China is closing in on the UK in the top three wine export markets for Australia

China is closing in on the UK in the top three wine export markets for Australia

Asia is emerging as an increasingly attractive and significant destination for Australia’s wine exports, which experienced their strongest period of growth since the peak of 2007 in the 12 months to the end of September.

In figures released by trade association Wine Australia late last week, the region, which includes the booming Chinese market, has become Australian wine’s number one region for exports by value, boosted by a series of free trade agreements and increasing disposable income. Exports in the year to September rose 31% to a new high of AUD644m (US$468.6m).

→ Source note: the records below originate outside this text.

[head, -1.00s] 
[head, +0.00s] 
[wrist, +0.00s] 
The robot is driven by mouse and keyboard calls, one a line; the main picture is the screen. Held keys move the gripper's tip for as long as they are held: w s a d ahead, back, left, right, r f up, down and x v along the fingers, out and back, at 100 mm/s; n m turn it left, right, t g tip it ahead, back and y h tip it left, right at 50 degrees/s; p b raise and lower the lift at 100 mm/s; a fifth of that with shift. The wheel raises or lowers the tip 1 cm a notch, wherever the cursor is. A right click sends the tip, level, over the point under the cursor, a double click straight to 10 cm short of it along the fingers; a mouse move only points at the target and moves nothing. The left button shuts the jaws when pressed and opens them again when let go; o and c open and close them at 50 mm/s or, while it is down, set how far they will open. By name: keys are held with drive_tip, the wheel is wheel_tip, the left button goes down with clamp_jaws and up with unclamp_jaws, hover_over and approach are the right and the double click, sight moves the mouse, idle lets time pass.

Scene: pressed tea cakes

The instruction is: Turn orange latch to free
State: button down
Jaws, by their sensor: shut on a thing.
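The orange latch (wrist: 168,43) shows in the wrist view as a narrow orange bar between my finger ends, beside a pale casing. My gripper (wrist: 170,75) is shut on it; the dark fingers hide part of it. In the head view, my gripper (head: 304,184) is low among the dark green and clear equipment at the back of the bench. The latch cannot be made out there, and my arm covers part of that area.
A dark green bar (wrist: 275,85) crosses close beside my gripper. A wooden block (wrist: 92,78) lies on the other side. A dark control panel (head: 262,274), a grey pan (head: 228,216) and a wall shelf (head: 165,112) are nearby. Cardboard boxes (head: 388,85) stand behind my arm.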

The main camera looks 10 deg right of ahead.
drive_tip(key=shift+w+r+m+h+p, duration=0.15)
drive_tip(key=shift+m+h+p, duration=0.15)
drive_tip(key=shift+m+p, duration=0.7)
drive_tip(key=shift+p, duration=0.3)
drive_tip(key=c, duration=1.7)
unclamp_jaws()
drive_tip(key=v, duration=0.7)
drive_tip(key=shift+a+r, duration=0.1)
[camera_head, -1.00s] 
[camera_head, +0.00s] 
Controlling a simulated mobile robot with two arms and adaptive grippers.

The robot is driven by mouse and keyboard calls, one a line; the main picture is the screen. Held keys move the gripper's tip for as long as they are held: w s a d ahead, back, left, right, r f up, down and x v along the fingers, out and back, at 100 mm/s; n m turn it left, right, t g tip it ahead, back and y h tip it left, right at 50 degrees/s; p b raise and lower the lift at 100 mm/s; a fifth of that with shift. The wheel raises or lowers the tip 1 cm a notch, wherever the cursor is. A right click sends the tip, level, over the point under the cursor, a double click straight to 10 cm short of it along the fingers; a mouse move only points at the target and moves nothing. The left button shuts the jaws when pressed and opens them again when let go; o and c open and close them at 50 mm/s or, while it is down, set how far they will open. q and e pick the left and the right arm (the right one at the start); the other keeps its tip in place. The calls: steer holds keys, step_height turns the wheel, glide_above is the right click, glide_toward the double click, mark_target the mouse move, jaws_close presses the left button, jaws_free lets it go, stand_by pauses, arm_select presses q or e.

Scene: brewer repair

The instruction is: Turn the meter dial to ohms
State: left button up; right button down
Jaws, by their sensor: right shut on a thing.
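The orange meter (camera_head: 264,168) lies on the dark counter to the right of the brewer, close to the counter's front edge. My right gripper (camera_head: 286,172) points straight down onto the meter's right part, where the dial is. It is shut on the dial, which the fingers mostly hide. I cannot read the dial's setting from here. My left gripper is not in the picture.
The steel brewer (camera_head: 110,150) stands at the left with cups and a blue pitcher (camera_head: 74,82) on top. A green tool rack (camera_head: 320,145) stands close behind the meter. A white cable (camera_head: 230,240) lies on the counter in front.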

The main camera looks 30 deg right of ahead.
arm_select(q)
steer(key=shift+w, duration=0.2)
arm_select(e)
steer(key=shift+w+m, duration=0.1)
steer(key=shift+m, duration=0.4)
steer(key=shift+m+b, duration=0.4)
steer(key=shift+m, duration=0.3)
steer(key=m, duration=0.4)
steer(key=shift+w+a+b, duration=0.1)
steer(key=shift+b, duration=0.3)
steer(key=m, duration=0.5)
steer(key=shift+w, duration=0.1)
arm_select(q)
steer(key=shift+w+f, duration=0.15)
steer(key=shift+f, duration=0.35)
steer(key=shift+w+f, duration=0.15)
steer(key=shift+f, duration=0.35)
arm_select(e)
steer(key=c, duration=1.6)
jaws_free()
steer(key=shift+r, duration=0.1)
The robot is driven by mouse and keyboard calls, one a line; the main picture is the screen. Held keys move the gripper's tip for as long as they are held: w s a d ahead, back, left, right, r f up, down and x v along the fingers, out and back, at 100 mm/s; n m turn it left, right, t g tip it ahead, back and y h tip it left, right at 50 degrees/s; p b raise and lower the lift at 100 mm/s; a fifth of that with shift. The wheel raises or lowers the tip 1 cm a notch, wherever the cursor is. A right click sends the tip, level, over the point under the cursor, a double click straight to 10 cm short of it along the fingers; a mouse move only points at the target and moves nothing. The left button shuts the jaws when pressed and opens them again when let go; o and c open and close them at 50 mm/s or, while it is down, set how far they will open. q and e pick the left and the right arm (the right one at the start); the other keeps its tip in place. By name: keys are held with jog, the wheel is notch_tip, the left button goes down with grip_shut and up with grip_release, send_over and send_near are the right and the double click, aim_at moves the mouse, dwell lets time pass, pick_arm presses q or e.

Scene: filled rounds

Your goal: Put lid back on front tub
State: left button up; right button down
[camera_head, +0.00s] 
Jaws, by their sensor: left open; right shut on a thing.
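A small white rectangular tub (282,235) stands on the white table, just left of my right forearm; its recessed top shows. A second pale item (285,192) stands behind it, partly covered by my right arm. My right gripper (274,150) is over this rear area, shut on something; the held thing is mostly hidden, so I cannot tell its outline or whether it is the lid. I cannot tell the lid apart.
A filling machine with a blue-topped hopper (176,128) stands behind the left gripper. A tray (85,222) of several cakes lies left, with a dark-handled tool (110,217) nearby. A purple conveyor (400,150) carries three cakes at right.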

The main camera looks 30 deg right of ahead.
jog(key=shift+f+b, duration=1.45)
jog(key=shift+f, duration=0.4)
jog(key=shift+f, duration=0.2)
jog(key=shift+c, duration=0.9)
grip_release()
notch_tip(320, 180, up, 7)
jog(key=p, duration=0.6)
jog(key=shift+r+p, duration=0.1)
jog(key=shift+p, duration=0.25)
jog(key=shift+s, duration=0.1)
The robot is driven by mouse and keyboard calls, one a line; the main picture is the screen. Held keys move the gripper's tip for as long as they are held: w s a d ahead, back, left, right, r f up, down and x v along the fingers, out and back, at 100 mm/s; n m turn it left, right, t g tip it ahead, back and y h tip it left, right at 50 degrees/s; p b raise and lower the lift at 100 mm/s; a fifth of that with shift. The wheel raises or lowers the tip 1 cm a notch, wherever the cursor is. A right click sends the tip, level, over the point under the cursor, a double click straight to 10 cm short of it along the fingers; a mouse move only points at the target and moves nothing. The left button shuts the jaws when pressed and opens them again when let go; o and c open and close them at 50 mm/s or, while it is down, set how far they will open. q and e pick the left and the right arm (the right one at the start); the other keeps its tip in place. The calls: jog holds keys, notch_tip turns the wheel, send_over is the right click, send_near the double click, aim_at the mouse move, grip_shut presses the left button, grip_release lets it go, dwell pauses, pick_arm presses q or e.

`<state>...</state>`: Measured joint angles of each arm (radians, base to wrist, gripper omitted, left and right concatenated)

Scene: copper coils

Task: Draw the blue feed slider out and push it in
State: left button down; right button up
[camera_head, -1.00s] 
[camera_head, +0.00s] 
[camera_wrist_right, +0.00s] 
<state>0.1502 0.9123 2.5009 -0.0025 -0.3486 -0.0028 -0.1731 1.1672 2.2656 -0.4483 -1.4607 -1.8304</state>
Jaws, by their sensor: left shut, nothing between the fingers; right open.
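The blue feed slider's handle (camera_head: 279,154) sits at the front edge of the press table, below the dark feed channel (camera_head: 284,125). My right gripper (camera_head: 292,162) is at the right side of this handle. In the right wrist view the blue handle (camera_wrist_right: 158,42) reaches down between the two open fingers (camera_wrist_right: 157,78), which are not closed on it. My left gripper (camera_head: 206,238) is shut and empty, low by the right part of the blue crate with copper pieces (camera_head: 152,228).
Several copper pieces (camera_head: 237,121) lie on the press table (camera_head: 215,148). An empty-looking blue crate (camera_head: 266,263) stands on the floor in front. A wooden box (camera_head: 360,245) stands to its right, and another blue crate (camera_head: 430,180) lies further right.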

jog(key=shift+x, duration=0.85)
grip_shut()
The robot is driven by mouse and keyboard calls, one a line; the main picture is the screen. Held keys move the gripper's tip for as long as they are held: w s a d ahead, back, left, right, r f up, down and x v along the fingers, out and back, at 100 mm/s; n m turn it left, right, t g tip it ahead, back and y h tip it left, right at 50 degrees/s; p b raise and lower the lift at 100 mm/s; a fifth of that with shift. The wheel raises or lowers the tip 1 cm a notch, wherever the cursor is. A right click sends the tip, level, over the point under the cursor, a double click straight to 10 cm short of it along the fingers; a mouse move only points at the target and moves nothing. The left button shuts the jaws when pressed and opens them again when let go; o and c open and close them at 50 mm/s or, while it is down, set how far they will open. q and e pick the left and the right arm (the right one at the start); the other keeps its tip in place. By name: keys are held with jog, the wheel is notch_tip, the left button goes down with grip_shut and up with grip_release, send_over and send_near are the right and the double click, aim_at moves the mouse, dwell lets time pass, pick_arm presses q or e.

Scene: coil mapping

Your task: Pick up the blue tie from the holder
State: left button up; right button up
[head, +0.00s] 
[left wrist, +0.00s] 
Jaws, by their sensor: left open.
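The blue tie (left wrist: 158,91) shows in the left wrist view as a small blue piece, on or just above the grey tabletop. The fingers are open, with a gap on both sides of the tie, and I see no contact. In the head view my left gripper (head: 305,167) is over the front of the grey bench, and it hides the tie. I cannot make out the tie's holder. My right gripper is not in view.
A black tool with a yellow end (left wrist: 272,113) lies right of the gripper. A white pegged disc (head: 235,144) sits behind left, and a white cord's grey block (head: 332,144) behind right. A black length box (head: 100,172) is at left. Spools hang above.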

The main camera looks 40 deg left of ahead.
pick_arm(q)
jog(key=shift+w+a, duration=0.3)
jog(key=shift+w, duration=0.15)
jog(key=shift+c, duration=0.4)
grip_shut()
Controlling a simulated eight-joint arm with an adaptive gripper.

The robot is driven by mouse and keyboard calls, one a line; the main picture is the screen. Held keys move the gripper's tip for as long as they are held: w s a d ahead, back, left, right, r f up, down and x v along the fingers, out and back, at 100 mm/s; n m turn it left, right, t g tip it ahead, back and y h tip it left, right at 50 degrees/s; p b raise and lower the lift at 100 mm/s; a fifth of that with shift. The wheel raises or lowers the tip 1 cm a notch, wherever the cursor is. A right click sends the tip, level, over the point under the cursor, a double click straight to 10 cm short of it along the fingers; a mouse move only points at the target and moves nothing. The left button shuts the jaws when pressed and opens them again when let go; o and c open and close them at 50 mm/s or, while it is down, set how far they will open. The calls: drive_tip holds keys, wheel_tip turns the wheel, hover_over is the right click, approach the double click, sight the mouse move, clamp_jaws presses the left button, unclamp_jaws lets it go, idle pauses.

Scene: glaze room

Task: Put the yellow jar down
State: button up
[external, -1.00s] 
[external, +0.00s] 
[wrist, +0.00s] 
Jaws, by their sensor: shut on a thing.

Asia was the headline act in a stand-out year for the sector, with value rising 8% to AUD1.96bn and volume up 5% to 734m litres.

According to Wine Australia's figures, increasing demand for premium wines in all regions, but especially Asia, drove average export prices up 3% to AUD2.67 per litre, while bottled wine export prices rose 4% to AUD5/litre.

Growth was strongest in the last quarter, with value up 15% in the three months to September, outstripping volume growth of 5%, Wine Australia added.

While all key price segments experienced growth, premium wines fared particularly well: wines above AUD10/litre posted export gains of 28% to AUD426m, a record, while wines priced AUD7.50-9.99 rose 7% to AUD138m.

“The promotion of Australia’s distinctive fine wine is a long-term strategic priority for Wine Australia, and it’s encouraging to see strong export figures in the premium end of the market,” Wine Australia said.

Exports at the luxury end were also up, with wines in the AUD20-50 segment rising 13% and wines above AUD50 surging by 54%.

The US remains Australia’s most lucrative wine export destination, but shipments fell 4% by value in the year to September to AUD427m, while exports to the UK, the number two market and the biggest by volume, slipped 2% to AUD370m.

China is now closing in on the UK in third place at AUD313m after a 47% surge, followed by Canada at AUD189m (up 4%) and Hong Kong in fifth at AUD118m, up 24%. The growth in Asia has had an effect on the export mix, with red wine exports rising 8% to 414m litres over the year, while white wine shipments declined by 2% to 293 litres.

Shiraz continues to be the most exported variety, with export value rising 8% on the year and volume up 9% – but Cabernet Sauvignon recorded impressive growth of 23% by value, and Shiraz/Cabernet blends saw average value increase by 41% to AUD16.87/litre, making them, in Wine Australia’s words, a “real shining light”.